The Affordable Care Act (ACA) in 2014 allows employer incentives (or disincentives) for health outcomes to rise from 20% of total premiums to 30%, including both the employer and employee share of the premium. This is one additional reason that increasingly popular wellness programs, notably smoking-cessation efforts, will become more and more widespread.
Employers and their health plan partners see a golden opportunity to control costs by getting workers to adhere to a more disciplined lifestyle. The trick is to do this without breaking any federal or state laws, or alienating employees. Employers’ efforts to operate, manage and enforce wellness at the workplace received a boost after a recent U.S. Court of Appeals ruling concerning a Florida case, Seff v. Broward County.
In the ruling, an employer's wellness program was held not discriminatory under the Americans with Disabilities Act despite certain "penalty" provisions being part of the plan design.

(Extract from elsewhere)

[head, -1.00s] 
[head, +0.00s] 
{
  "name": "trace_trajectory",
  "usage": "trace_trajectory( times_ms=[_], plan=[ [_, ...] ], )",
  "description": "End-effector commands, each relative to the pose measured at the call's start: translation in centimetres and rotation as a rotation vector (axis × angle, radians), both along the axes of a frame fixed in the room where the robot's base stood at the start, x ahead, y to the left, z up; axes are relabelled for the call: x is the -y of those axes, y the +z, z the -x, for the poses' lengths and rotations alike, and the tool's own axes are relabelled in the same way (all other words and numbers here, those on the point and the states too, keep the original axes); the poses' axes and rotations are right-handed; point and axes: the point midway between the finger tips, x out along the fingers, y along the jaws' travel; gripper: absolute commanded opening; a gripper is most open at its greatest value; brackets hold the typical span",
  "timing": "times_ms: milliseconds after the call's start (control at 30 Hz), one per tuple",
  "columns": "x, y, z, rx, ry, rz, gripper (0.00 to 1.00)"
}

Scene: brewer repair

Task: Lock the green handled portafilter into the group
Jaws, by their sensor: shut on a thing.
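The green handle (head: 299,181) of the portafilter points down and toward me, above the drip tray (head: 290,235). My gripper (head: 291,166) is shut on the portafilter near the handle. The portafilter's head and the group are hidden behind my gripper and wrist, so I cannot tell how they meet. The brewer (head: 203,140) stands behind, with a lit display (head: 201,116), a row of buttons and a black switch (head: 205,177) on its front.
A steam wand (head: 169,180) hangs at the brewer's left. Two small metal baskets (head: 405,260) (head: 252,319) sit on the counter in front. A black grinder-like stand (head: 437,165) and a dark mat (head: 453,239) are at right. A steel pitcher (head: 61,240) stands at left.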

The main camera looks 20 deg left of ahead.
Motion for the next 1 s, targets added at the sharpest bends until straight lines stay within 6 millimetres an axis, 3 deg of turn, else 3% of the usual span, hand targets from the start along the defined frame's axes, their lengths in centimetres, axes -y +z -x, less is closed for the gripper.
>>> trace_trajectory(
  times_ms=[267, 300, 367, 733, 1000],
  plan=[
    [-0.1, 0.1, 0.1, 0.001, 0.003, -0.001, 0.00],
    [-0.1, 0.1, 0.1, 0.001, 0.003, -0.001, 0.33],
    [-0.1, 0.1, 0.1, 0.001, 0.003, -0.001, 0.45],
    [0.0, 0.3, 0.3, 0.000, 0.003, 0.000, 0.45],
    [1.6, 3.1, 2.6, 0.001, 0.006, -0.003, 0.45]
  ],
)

The nuances of how employers can or cannot install these programs without running afoul of various protections for workers is something that may limit outcomes if not done properly, but there are ways to get results nonetheless.
And it’s not just smoking in play nowadays, with the 800-pound gorilla in the room being obesity. This issue is not as easily tested for, though, since straight-on measures of height and weight don’t always make sense. A famous BMI measure once found that many NFL football players actually were considered “obese” under the standard, despite being in near-perfect health and condition.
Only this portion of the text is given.